Martin Cooper of Motorola called a rival from a New York sidewalk on April 3, 1973

The phone weighed 2.5 pounds and would cost $3,900

CNN  — 

Auto-correct and “Angry Birds.” GPS, and those awkward texts from last night.

Mobile phones, and their promise of unprecedented connectivity, have altered the way we live. And it all started 40 years ago today.

That’s when Martin Cooper, a vice president at Motorola, stepped onto a New York City sidewalk and made the first known cellphone call in history. And, whether you thank him or blame him, we haven’t stopped talking, texting and tweeting since.

In the time since Cooper brandished what would become the DynaTAC phone, our mobiles have gone from now-laughably clunky bricks to sleek, stylized slivers of technology.
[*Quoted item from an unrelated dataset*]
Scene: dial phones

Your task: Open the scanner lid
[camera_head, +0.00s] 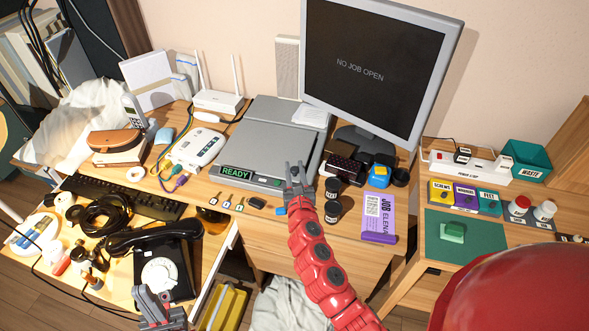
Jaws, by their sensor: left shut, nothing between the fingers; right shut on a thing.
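The grey flatbed scanner (238,182) stands on the desk with a green READY display on its front. Its grey lid (262,135) lies flat and looks closed. My right gripper (296,172), on the red arm, is at the scanner's front right edge and is shut on the lid's edge there; the fingers hide the exact contact. My left gripper (155,300) is shut and empty at the lower left, in front of the black dial phone (160,262).
A monitor (378,62) reading NO JOB OPEN stands behind. Dark jars (333,211) and a purple job card (377,217) lie right of my right gripper. A white router (218,101) stands left.
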Now they’re becoming fashionably monstrous with phone-tablet hybrids like the Galaxy Note.

And, along the way, they’ve changed everything.

“We knew that someday everybody would have a (cell) phone, but it was hard to imagine that that would happen in my lifetime,” Cooper said to CNN last year. “And now we’ve got almost five billion phones in the world. Wow.”
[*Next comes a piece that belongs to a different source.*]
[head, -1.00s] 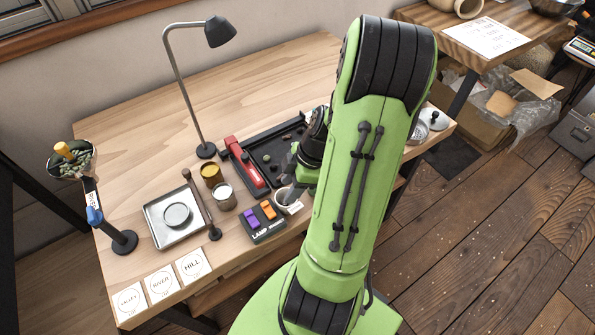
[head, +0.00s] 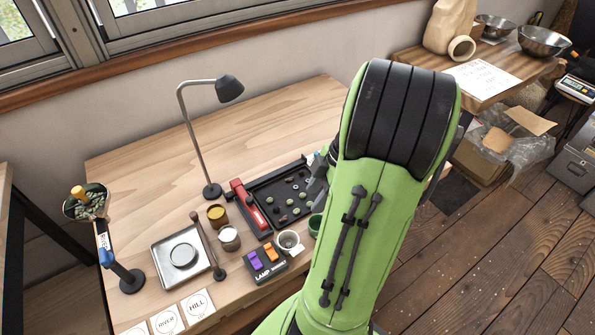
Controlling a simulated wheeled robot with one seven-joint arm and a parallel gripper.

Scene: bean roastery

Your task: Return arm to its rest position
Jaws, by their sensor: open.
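My green arm (head: 365,210) rises in the right middle of the head view, its large black elbow cover at the top. My gripper (head: 316,186) is mostly hidden behind this arm. Only a dark grey part shows at the arm's left edge, over the right end of the black bean tray. I see nothing held in it, but its fingertips are not clear.
A side table (head: 430,62) stands at right. The bench's back left is clear.
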Cooper and his team had been in a race with AT&T’s Bell Labs to create a cellphone. They’d worked for about three months on the model he walked outside with on April 3, 1973.
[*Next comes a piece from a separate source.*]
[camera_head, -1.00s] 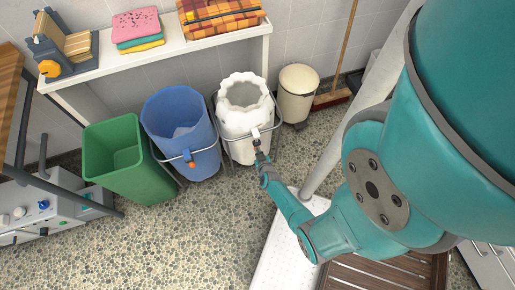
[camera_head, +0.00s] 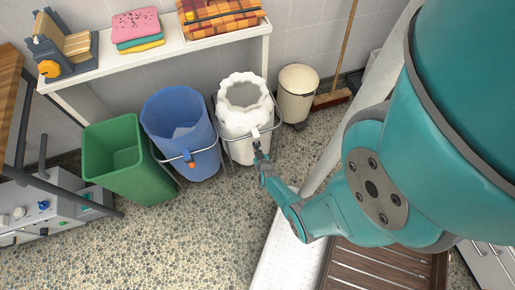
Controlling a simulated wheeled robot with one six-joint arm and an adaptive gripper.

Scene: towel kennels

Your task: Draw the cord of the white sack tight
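The white sack (camera_head: 234,122) stands open at the top with a ruffled rim, held in a metal frame with a bar across its front. A small white tag-like piece (camera_head: 256,133) shows at the sack's front, by the bar; it may belong to the cord, but the cord itself is too small to make out. My gripper (camera_head: 257,145) is at the front of the sack, just below this white piece. Its fingers are small and dark here, and I cannot tell whether they are apart or closed on anything.
A blue sack (camera_head: 176,112) with an orange piece at its front and a green bin (camera_head: 127,160) stand to the left. A cream pedal bin (camera_head: 297,92) and a broom (camera_head: 333,97) are at the right. A white shelf (camera_head: 180,48) runs behind. The pebbled floor in front is clear.
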And that first call? It was to AT&T’s Joel Engell, who headed up Bell Labs.

“I called and told him, ‘Joel, I’m calling you from a cellular phone, a real cellular phone, a handheld, portable, real cellular phone’,” Cooper recalled.

And, as he recalls it, his rival wasn’t quite as talkative.

“I don’t remember exactly what he said, but it was really quiet for a while,” he said. “My assumption was that he was grinding his teeth. He was very polite and ended the call. When asked about it, he says he has no recollection of this moment.”

It would take 10 years for a version of that DynaTAC (Dynamic Adaptive Total Area Coverage) phone to hit the market, for a hefty $3,900. The kind of phone Gordon Gekko wielded in “Wall Street,” it weighed 2.5 pounds and was about a foot tall.

Compare that to the iPhone 5, which weighs in at under 4 ounces, is less than 5 inches from top to bottom and sells at prices starting at $199.

Not that Cooper, now 84, necessarily embraces every aspect of the latest advances in the field he helped create.

“I must tell you as much as we were dreamers, we never imagined that all these things could be combined into one. And I’m really not so sure that it’s a great thing,” he said. “Phones have gotten so complicated, so hard to use, that you wonder if this is designed for real people or for engineers.”